* Stated goal: Find the string "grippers" and gather every line that holds it.

* Stored data:
[start]

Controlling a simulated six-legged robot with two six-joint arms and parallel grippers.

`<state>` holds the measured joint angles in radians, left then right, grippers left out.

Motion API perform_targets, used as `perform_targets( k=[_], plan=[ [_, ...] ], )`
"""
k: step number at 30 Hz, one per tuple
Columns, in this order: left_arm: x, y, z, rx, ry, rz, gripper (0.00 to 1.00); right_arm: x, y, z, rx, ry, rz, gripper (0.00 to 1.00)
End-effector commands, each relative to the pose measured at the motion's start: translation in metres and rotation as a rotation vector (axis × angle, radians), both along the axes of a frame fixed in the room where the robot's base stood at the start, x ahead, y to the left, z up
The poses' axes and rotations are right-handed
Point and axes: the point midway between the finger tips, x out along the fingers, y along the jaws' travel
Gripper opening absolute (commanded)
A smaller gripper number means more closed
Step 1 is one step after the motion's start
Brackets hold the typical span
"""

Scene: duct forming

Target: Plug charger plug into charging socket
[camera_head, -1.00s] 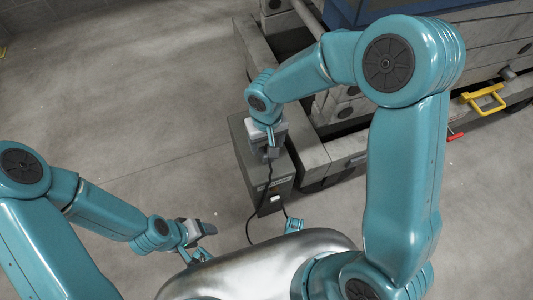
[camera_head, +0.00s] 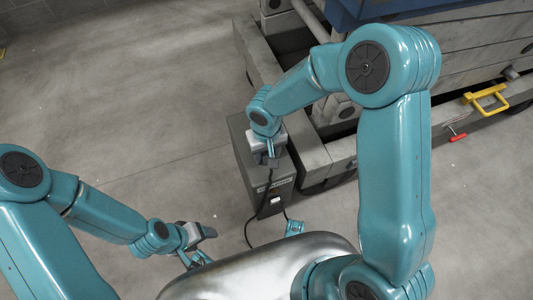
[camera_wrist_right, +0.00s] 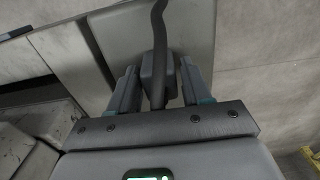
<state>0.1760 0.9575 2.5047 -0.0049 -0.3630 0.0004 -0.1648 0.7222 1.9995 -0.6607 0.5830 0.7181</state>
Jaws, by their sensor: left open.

[end]

* Output of the exercise:
Controlling a simulated six-legged robot with two six-joint arms and parallel grippers.
`<state>` holds the measured joint angles in radians, left then right, grippers left out.

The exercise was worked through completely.